═════ Working data

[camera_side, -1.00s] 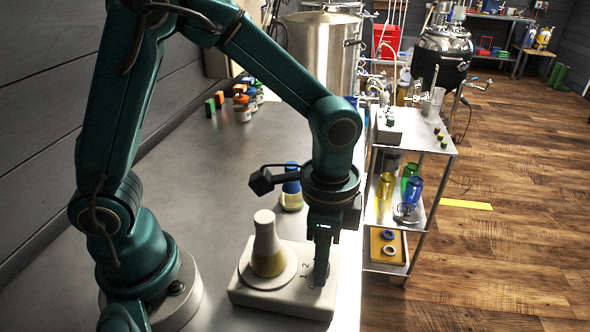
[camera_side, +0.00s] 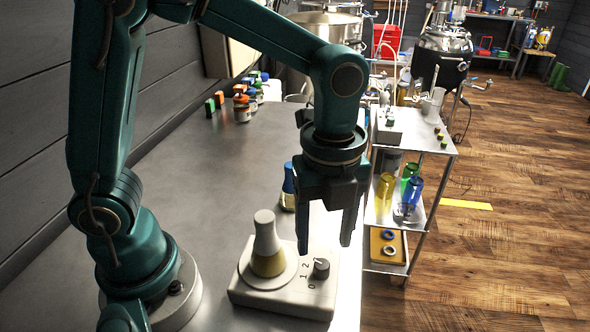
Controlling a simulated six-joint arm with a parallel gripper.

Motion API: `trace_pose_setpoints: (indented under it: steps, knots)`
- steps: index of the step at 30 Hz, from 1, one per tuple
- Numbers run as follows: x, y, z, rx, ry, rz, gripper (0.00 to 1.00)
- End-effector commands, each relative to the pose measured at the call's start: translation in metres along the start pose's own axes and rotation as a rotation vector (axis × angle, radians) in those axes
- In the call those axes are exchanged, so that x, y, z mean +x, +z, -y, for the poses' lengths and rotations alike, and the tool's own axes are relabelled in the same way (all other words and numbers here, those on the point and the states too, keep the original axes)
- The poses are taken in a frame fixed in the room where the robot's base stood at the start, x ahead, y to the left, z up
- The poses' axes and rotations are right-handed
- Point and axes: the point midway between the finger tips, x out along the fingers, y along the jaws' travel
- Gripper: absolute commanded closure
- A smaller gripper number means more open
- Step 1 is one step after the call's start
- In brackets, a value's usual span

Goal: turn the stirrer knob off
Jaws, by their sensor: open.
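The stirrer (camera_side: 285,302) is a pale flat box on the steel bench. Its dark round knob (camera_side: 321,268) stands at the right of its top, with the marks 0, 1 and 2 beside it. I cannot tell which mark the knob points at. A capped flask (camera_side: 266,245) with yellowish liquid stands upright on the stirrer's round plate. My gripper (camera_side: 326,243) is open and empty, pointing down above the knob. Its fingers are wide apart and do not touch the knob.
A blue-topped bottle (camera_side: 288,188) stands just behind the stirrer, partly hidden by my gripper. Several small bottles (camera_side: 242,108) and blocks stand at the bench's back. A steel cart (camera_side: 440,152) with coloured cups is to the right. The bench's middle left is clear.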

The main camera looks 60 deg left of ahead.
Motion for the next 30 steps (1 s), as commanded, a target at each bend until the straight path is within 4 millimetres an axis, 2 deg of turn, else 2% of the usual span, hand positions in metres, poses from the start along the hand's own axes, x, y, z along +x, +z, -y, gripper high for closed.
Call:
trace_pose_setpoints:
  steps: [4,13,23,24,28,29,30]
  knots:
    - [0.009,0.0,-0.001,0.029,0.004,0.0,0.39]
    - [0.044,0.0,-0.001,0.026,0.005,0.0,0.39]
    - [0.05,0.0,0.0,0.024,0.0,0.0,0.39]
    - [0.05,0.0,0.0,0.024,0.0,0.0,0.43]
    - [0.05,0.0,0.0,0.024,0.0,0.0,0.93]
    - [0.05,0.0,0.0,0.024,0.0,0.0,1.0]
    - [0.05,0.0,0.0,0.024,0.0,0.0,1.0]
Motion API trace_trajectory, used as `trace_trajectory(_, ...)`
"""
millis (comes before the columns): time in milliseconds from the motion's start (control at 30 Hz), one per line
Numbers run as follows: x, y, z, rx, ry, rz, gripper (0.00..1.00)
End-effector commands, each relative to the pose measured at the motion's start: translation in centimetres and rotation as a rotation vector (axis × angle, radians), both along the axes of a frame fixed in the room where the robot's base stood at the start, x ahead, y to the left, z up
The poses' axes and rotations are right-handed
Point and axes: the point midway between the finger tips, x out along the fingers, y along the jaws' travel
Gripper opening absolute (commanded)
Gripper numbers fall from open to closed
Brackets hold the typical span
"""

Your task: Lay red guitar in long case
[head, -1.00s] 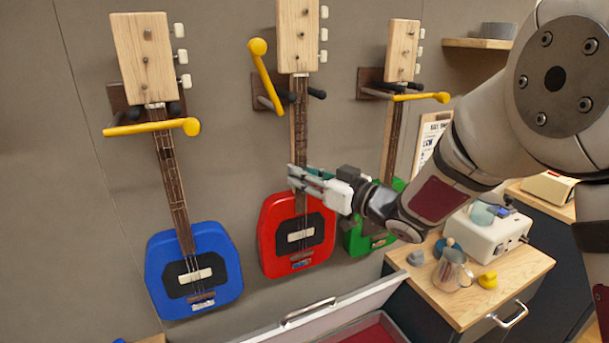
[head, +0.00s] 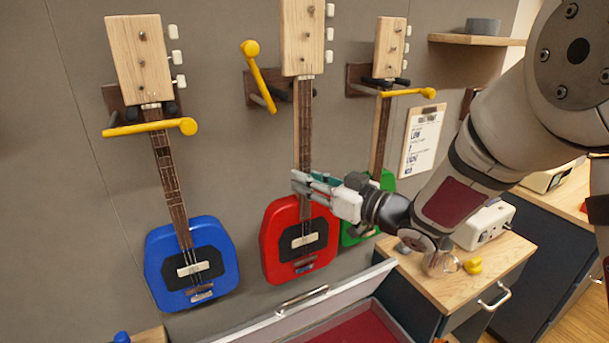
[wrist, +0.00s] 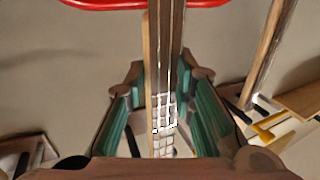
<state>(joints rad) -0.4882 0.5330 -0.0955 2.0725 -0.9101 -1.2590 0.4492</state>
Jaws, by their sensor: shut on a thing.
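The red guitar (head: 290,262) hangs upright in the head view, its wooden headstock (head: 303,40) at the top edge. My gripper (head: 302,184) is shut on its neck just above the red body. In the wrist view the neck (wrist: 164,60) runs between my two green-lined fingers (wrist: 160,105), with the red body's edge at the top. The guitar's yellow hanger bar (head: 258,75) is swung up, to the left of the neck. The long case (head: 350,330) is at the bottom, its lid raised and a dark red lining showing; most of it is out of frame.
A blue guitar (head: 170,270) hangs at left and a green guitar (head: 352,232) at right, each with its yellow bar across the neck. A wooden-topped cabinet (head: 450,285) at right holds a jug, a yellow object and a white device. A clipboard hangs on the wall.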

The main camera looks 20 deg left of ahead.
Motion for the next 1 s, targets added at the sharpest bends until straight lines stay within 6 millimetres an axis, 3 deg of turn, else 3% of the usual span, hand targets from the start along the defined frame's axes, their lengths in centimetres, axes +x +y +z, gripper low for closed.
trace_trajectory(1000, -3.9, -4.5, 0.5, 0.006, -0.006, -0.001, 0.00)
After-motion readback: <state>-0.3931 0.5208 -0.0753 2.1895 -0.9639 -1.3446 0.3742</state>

══════════

To be done:
Repeat exactly the lines from the first line of the records above through the line containing "- steps: index", leaving out the pictures.

Exercise response:
[camera_side, -1.00s] 
[camera_side, +0.00s] 
Controlling a simulated six-joint arm with a parallel gripper.

Motion API: `trace_pose_setpoints: (indented under it: steps, knots)`
- steps: index of the step at 30 Hz, from 1, one per tuple

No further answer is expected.